Karczynski has taken several large smallmouth on a fly rod over the years.

“The nice thing about smallmouth fishing in this area is the bigger smallmouth tributaries have a little bit of a stain to them,” he said. “You can kind of get close to the fish and you don’t have to have a huge cast. The first time you take a good fish on a fly rod, you kind of black out because it just feels so different, especially smallmouth. I no longer black out now.”

Back to Fremont
Karczynski returns to the Fremont area whenever he can to – what else? – fish.

“I’m always fishing my secret honey holes that I’ve discovered slowly over 15 years,” he said. “I like the smaller places that are less fished. If somebody can’t put a boat there, then you know that automatically removes the vast majority of people. The question is how do you get to fish that aren’t fished for a lot?

“If you can find bottom sections of tributaries to the Wolf where boat traffic starts to disappear, that tends to be really nice water,” he said. “All of the tributaries hold smallmouth bass on the Wolf. Pick one and find out where the boat traffic ends and the wading begins. That’s where you’re going to find a really nice stretch of water that has a lot of fish – good-sized fish – and doesn’t get fished a lot.”

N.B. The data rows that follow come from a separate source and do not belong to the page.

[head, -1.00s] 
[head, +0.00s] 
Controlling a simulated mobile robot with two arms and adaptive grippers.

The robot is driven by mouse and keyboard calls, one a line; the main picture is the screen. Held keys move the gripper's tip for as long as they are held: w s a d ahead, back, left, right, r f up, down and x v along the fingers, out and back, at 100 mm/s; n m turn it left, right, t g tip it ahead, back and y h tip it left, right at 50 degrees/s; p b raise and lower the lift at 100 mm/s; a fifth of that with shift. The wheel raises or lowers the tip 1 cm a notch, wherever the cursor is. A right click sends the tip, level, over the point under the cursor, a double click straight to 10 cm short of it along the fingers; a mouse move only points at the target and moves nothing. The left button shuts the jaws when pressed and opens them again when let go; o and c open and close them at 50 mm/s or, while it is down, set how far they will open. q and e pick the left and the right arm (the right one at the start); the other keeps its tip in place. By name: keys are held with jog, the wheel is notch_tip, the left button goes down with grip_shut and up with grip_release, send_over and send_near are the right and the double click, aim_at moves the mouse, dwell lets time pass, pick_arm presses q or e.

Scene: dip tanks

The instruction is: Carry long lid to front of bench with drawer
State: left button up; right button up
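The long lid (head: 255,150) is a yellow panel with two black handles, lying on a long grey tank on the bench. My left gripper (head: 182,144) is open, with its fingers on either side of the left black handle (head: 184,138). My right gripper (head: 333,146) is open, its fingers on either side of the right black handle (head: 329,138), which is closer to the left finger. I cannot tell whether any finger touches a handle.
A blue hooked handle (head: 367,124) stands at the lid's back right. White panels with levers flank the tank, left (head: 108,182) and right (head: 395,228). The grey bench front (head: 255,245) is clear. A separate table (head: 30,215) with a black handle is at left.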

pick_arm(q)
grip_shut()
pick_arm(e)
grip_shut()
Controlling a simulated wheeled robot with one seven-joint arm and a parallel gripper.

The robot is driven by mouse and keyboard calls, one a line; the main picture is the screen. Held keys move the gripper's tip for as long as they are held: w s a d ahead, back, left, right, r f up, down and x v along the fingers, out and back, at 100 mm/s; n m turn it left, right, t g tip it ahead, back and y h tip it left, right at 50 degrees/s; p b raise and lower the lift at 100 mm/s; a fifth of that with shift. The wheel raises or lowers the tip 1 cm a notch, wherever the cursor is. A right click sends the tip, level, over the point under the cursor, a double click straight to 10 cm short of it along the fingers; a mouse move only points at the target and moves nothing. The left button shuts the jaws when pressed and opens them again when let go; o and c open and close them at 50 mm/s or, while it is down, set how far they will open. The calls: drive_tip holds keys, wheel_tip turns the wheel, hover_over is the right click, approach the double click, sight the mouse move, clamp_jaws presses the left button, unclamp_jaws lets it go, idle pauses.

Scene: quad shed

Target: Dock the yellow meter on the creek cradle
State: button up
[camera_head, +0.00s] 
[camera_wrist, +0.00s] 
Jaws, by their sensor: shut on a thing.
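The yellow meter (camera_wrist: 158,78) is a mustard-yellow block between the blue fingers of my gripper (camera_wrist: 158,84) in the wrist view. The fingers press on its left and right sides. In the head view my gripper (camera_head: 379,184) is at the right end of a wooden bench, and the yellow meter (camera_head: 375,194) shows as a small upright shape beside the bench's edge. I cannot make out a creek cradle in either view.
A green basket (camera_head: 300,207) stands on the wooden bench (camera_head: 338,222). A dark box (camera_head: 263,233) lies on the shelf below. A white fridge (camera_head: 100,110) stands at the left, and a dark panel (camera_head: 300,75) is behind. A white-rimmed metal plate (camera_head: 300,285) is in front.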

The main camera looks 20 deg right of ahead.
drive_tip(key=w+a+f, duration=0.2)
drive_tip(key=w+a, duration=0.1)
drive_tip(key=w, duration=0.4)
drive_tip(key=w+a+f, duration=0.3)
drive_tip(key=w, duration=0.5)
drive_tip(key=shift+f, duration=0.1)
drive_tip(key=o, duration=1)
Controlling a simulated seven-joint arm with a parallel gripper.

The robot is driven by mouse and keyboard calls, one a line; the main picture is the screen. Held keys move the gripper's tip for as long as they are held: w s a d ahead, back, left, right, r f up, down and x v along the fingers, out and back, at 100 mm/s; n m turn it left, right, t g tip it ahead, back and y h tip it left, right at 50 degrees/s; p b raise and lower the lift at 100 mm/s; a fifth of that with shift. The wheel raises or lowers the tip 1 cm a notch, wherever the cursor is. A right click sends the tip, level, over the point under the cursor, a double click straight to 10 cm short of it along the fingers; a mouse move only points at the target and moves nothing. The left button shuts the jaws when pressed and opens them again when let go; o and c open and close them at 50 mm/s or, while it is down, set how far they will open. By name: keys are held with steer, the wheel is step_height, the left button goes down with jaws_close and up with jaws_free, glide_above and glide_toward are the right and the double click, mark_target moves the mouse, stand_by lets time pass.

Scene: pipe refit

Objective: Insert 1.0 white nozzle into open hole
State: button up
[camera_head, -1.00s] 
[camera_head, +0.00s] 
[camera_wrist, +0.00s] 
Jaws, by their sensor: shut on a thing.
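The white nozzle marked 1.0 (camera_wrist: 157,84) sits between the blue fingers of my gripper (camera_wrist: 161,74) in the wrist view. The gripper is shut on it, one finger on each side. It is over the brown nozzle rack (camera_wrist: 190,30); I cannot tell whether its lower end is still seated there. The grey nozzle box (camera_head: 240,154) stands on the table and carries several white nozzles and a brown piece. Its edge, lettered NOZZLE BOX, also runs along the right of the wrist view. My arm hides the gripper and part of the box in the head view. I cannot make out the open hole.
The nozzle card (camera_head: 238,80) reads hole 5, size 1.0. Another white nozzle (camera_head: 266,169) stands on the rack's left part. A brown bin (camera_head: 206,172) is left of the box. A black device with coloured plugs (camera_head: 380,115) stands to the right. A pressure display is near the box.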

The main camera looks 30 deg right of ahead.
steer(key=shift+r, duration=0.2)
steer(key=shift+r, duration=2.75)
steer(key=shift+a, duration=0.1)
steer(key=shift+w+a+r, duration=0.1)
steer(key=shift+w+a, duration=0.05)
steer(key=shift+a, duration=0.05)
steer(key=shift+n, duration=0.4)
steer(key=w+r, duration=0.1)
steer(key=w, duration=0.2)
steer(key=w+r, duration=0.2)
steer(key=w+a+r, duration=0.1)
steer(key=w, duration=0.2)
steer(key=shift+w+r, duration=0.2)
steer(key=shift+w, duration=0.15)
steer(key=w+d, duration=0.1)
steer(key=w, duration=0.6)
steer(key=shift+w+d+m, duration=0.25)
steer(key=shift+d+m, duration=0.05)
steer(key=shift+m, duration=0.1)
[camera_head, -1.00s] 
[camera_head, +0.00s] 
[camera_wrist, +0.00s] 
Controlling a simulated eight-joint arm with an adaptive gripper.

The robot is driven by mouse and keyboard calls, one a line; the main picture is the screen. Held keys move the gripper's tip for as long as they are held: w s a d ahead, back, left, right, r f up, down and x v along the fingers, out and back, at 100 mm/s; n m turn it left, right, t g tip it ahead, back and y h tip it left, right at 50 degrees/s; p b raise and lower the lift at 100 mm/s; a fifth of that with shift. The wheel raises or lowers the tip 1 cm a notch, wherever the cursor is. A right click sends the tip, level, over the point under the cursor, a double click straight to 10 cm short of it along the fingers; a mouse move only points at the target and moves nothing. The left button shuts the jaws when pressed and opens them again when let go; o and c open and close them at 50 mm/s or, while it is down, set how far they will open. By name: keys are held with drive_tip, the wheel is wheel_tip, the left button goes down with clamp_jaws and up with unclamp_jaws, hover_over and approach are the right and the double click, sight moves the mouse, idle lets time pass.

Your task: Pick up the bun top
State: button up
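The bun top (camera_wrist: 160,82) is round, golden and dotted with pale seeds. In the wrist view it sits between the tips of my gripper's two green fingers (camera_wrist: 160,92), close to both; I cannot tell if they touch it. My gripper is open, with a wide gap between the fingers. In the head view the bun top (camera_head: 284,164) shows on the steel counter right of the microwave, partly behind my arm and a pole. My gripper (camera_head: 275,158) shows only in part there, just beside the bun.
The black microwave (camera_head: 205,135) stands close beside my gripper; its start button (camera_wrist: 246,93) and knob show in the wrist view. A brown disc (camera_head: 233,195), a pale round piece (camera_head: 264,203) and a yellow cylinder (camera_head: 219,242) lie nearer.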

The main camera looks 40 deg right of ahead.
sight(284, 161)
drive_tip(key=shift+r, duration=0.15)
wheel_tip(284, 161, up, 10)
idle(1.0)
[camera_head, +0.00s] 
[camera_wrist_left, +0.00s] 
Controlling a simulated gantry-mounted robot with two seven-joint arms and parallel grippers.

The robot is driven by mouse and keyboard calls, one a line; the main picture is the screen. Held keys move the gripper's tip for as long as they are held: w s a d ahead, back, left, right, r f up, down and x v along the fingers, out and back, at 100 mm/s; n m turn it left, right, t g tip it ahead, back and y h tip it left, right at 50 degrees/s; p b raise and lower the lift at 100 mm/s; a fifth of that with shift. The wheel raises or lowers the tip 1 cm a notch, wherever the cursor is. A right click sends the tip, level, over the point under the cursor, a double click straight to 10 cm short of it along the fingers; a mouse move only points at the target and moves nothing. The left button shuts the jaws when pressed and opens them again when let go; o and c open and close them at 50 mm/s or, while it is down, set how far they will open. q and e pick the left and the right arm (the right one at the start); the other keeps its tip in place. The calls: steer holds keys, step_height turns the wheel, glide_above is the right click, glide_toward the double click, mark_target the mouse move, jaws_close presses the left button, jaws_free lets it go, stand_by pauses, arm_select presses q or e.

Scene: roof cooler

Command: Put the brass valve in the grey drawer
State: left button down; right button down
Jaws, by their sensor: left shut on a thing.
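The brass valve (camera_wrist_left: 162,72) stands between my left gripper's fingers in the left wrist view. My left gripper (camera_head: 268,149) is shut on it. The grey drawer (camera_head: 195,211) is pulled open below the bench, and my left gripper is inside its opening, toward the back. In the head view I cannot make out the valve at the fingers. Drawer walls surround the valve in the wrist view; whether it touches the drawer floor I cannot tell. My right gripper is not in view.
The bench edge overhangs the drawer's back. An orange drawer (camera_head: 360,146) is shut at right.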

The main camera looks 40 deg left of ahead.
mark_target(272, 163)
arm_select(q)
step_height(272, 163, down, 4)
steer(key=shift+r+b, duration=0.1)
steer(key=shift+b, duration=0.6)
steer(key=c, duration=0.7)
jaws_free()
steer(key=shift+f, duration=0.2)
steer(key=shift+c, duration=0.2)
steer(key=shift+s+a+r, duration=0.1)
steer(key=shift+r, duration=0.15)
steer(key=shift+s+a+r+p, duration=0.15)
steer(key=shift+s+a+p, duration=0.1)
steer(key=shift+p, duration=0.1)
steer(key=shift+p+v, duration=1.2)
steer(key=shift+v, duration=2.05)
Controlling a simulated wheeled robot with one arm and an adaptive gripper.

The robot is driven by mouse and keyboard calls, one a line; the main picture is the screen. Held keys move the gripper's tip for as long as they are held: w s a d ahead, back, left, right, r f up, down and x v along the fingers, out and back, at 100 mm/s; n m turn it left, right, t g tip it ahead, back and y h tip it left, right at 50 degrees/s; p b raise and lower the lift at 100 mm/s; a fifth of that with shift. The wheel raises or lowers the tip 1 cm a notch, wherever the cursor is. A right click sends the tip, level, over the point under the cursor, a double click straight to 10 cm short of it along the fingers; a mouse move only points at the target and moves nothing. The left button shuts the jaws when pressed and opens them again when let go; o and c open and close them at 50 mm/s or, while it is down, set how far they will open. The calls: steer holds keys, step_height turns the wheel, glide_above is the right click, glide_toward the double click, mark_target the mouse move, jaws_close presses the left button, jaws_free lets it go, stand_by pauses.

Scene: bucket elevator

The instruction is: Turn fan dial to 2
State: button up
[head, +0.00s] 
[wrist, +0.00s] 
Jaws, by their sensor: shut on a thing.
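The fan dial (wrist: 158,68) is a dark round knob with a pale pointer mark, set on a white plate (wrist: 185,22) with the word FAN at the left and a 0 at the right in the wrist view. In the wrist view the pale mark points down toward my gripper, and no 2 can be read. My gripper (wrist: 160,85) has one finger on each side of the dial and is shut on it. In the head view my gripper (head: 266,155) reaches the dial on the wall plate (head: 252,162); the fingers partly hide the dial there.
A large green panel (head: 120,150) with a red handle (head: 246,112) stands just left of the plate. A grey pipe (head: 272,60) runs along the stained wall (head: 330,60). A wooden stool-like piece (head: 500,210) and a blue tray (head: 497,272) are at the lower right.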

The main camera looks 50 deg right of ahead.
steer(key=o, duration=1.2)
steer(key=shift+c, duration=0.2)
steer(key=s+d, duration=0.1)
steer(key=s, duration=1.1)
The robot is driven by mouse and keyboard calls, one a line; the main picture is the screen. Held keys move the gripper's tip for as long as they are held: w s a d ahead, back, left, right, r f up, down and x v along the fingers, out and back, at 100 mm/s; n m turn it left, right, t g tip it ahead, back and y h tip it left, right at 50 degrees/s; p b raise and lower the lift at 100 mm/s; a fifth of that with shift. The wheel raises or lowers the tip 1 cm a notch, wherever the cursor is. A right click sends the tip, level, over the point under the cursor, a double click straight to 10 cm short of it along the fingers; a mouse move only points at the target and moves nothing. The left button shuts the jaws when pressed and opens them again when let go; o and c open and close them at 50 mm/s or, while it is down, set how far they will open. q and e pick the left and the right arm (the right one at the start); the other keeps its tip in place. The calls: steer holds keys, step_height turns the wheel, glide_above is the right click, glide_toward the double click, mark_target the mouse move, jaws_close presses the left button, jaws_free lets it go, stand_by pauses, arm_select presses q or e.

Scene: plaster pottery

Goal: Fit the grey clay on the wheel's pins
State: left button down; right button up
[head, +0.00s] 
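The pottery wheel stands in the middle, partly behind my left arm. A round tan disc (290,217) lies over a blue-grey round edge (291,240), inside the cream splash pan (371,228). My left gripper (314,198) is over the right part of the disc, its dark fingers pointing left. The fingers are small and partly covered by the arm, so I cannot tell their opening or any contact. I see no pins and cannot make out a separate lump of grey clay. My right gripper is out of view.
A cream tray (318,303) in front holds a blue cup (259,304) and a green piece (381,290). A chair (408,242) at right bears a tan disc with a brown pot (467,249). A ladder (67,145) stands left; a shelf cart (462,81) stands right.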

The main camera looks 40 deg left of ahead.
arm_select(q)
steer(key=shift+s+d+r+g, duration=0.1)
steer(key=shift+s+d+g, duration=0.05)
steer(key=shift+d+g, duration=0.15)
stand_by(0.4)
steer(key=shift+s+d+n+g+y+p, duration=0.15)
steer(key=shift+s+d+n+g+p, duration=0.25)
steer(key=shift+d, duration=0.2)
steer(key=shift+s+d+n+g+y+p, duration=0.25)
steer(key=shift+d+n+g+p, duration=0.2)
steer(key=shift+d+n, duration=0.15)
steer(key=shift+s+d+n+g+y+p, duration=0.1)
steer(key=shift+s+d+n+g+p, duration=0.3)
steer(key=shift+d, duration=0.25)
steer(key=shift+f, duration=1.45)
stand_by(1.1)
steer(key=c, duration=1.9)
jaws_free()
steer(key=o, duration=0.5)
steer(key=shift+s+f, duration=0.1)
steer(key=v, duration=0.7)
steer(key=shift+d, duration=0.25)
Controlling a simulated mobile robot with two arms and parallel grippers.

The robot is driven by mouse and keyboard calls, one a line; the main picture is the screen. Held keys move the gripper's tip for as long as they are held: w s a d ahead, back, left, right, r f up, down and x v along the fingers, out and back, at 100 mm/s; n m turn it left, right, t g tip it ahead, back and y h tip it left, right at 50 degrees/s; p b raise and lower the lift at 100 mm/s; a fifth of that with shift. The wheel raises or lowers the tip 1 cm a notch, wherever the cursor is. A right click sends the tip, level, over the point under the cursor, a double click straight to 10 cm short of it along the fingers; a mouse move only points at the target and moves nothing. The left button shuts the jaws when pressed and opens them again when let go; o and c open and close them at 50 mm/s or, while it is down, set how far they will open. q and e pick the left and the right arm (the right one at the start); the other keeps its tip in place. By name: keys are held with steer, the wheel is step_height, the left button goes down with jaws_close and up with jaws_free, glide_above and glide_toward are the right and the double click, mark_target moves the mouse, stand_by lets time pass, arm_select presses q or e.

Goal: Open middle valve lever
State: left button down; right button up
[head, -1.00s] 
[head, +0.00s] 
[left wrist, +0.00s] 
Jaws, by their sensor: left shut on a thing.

Karczynski said he isn’t asking anglers to abandon their spinning and bait-casting rods for a fly rod.

“I’m not asking people to give up their other tackle and only fish with a fly rod, but there are times when it’s a really nice tool,” he said. “Fly-fishing has made me a better angler because now I have multiple perspectives on fish and how they eat and how they move and how water affects those things. Why not learn all the tools?”